"""

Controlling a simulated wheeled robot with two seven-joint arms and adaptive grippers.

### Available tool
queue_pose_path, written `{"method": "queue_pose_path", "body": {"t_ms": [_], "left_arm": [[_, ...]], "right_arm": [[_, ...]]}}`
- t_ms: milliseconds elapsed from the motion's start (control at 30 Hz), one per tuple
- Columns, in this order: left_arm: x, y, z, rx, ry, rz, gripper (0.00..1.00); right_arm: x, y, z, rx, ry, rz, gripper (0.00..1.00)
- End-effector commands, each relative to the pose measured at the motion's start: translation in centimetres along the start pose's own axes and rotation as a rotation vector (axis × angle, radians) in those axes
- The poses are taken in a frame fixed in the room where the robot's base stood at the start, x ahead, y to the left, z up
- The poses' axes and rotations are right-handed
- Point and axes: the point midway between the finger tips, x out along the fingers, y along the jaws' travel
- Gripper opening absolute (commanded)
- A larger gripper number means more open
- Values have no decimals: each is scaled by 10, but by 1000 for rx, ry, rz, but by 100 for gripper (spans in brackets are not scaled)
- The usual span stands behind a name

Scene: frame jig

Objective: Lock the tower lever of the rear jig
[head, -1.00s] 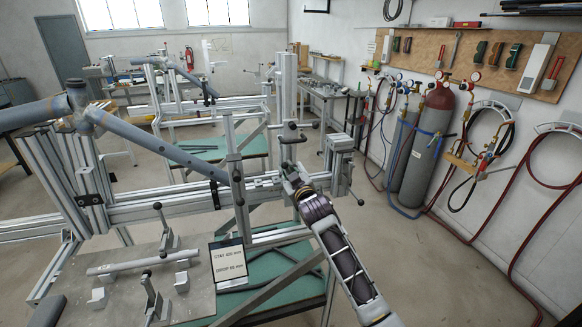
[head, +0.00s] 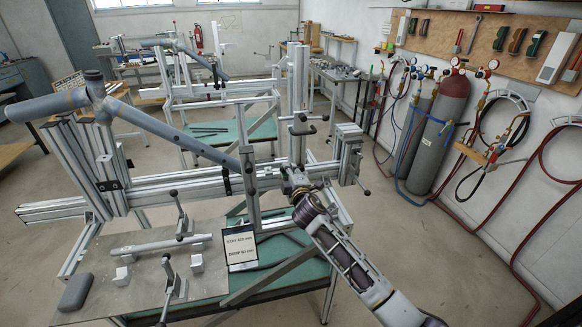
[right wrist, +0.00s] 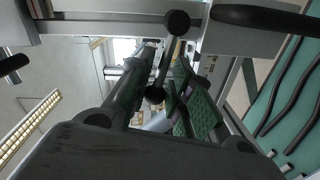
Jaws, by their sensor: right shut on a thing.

"""

## Requirement
Pick out and copy the lines of the material that include the word "start".

## Problem solution
- t_ms: milliseconds elapsed from the motion's start (control at 30 Hz), one per tuple
- End-effector commands, each relative to the pose measured at the motion's start: translation in centimetres along the start pose's own axes and rotation as a rotation vector (axis × angle, radians) in those axes
- The poses are taken in a frame fixed in the room where the robot's base stood at the start, x ahead, y to the left, z up

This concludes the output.